Dividimos as questões entre cidade e floresta, como se fossem separadas. Está na hora de misturar.
Os brasileiros têm dupla personalidade em relação ao meio ambiente. Tudo o que se fala ou se pensa sobre meio ambiente no Brasil pode ser dividido em dois grupos. É como se fossem duas agendas: a verde e a marrom. Cada uma tem uma dinâmica própria. Elas correm de forma independente. E isso tem consequências para nosso desenvolvimento sustentável. Ou para a falta dele.

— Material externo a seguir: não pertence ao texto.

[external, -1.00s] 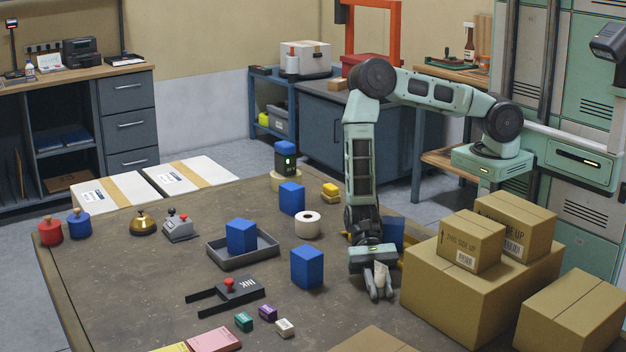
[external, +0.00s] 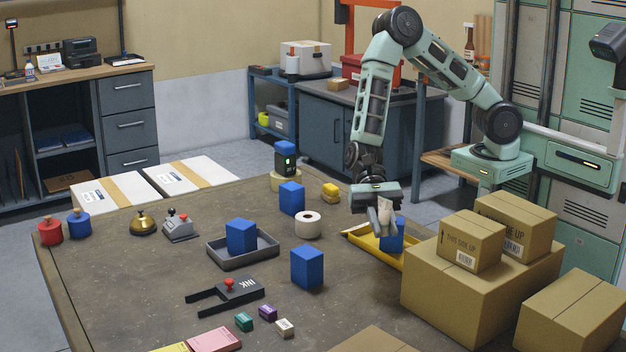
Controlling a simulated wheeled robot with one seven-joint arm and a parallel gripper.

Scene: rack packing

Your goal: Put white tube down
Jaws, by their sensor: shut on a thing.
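My gripper (external: 383,228) points down and is shut on a small white tube (external: 386,209), which shows pale between and above the fingers. It is held above the table, in front of or over the yellow tray (external: 371,249); the exact gap below cannot be told from this view. The lower part of the tube is partly hidden by the fingers.
A blue block (external: 394,237) stands in the yellow tray, just right of my fingers. A white tape roll (external: 308,225) and another blue block (external: 307,267) are to the left. Stacked cardboard boxes (external: 480,275) stand close on the right. Bare table lies in front of the yellow tray.

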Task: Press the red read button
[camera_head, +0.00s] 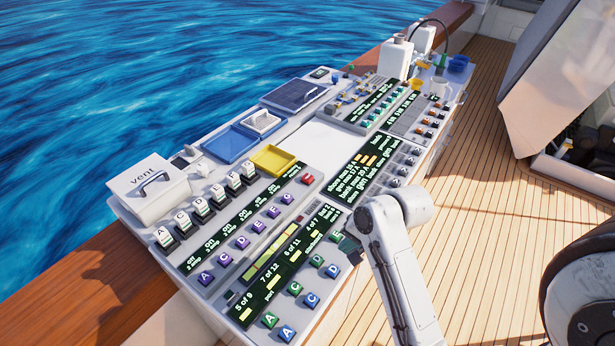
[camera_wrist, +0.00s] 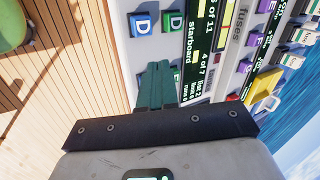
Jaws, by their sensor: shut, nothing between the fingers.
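A red button (camera_head: 308,179) sits on the console at the right end of the row of purple buttons. Its lettering is too small to read. My gripper (camera_head: 348,246) is at the near right side of the console, beside the green buttons, and apart from the red button. In the wrist view, its dark green fingers (camera_wrist: 160,68) are together, with nothing held. They cover part of a green button (camera_wrist: 177,74) and its surroundings. I cannot tell whether the fingertips touch the panel.
The console carries purple buttons (camera_head: 239,242), white rocker switches (camera_head: 198,206), dark displays (camera_head: 275,262) and blue buttons (camera_head: 287,333). A yellow tray (camera_head: 274,159), a blue tray (camera_head: 229,144) and a white vent box (camera_head: 147,188) stand along its far side. Open wooden deck (camera_head: 490,160) lies to the right.

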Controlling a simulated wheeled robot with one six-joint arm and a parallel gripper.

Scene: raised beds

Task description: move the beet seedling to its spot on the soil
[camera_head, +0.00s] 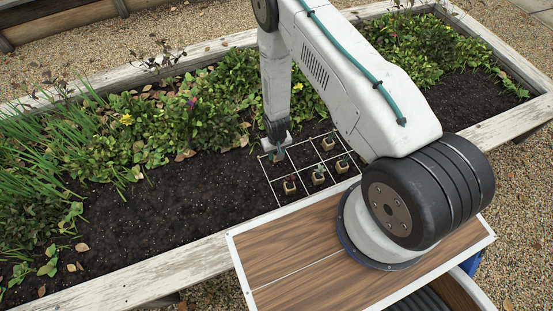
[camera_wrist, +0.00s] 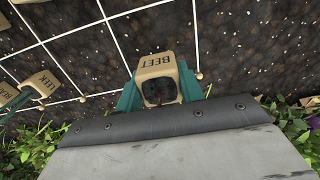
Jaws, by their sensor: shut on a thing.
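The beet seedling (camera_wrist: 155,65) is in a tan block-shaped pot lettered BEET, with a dark face toward the wrist camera. My gripper (camera_wrist: 158,92) is shut on it, with a teal finger on either side of the pot. In the head view my gripper (camera_head: 277,150) points down at the far left corner of a white string grid (camera_head: 272,187) on the soil, and largely hides the seedling. I cannot tell whether the pot touches the soil. A marked spot for the beet is not distinguishable.
Several other potted seedlings stand in the grid, among them one at the front (camera_head: 289,185) and one at the back (camera_head: 328,142). A pot lettered LEEK (camera_wrist: 47,84) shows in the wrist view. Leafy plants (camera_head: 205,120) crowd behind the grid. Bare soil (camera_head: 170,215) lies left.

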A agenda verde é a das florestas. É o debate sobre o futuro da Floresta Amazônica, da Mata Atlântica, do Cerrado e da Caatinga. Ele é dominado por uma falsa ideia de oposição entre produção rural versus conservação ambiental. Na realidade, a verdadeira escolha é entre a produção predatória ou criminosa e a produção sustentável ou legal. A agenda verde é a que tem mais visibilidade, principalmente internacional. O mundo está de olho no que fazemos com nossas riquezas naturais. Organizações não governamentais brasileiras e estrangeiras têm voz importante, assim como pesquisadores e representantes de entidades rurais, como a bancada ruralista no Congresso. Um aspecto interessante dessa agenda é que a maioria dos brasileiros não se enxerga dentro dela em sua rotina. Embora as maiores cidades do país – São Paulo, Rio de Janeiro, Belo Horizonte, Porto Alegre, Salvador – tenham sido originalmente Mata Atlântica, o ambiente natural foi tão expurgado da vida dos cidadãos que eles imaginam o que acontece com as florestas como algo distante, em geral lá na Amazônia. Isso explica por que é mais fácil mobilizar os paulistanos para salvar uma reserva no Pará do que um parque no bairro ao lado.

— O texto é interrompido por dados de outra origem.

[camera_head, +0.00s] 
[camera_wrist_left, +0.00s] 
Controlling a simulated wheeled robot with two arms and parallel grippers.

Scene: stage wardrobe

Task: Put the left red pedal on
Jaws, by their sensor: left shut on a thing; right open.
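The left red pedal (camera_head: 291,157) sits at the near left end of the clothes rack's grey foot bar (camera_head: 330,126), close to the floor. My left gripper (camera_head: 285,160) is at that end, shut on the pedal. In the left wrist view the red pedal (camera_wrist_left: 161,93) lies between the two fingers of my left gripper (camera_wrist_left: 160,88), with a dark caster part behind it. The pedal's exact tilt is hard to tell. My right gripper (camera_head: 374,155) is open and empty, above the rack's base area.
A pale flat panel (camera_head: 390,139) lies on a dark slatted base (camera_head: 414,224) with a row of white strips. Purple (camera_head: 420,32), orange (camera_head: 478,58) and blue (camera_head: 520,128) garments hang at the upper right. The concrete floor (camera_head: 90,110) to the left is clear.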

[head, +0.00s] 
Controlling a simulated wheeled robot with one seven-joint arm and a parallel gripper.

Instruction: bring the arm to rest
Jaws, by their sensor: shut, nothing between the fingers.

Já a agenda marrom é a das cidades. Inclui um conjunto de questões como água, lixo, poluição do ar, barulho, mobilidade, contaminação dos solos, arborização urbana, energia e ilhas de calor. Os temas parecem isolados, mas estão todos interligados. A agenda marrom não tem a polarização da agenda verde. As pessoas se posicionam de forma complexa. Você pode defender a reciclagem de lixo, mas não liga para a poluição sonora de sua igreja ou de seu baile funk. As pessoas também são mais pragmáticas. Você pode defender a coleta seletiva, mas não quer pagar uma taxa de lixo municipal. O debate ocorre muito mais em torno da política local, naturalmente. É menos Congresso Nacional e mais prefeituras. Embora políticas federais, como subsídios a montadoras, também atinjam as cidades, isso não é tão percebido pelos cidadãos. Não há grandes ONGs atuando. Os ativistas e financiadores de ONGs internacionais não priorizam os problemas urbanos brasileiros. Há muito mais vozes diferentes na discussão. Ao contrário do que ocorre com a agenda verde, no debate das cidades os cidadãos sabem que cada item afeta diretamente sua vida.

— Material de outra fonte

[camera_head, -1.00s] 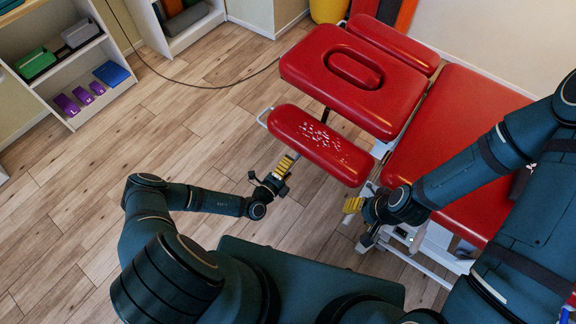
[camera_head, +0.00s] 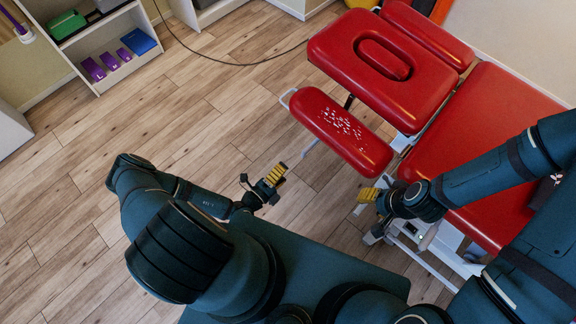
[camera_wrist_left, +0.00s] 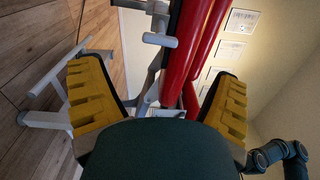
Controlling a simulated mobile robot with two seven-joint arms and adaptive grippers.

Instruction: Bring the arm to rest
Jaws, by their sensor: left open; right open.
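My left gripper (camera_head: 262,184) is over the wooden floor, left of the red treatment table (camera_head: 362,60). Its yellow-padded fingers stand wide apart with nothing between them in the left wrist view (camera_wrist_left: 160,100). My right gripper (camera_head: 372,196) is beside the table's near left side, below the narrow red armrest (camera_head: 342,130). It looks empty, and its yellow finger pads face left. My left arm is bent, with its elbow out at the left of the head view. My right arm reaches in from the right, over the table's red seat section (camera_head: 470,150).
White shelves (camera_head: 100,50) with purple, blue and green items stand at the top left. Small white bits lie on the armrest. A dark cable (camera_head: 215,60) runs across the floor.

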Uma das limitações desse modelo de duas agendas separadas é que algumas questões ambientais – se não todas – misturam campo, cidade e floresta. Uma das mais gritantes – e urgentes – é a crise hídrica geral. São Paulo conseguiu atravessar sua mais grave crise de abastecimento de água durante três anos, com preocupação geral de população e governantes, praticamente sem lembrar que a destruição das nascentes tem a ver com o problema. O debate ficou amarrado na agenda marrom de desperdício, uso consciente, reúso, tratamento de efluentes, vazamentos e redimensionamento da rede. A devastação ambiental da área de mananciais ficou marginal do debate. Algo semelhante vem acontecendo agora no Centro-Oeste. Cidades como Brasília estão com abastecimento de água em risco. E pouco se fala sobre a relação disso com a destruição do Cerrado, onde nascem os rios.
A crise hídrica brasileira é uma oportunidade para juntarmos as duas agendas. Os rios escorrem por entre elas. Precisamos levar o pragmatismo da agenda marrom para a verde. E os grandes ideais da agenda verde para a marrom. Está na hora de embaralhar as páginas.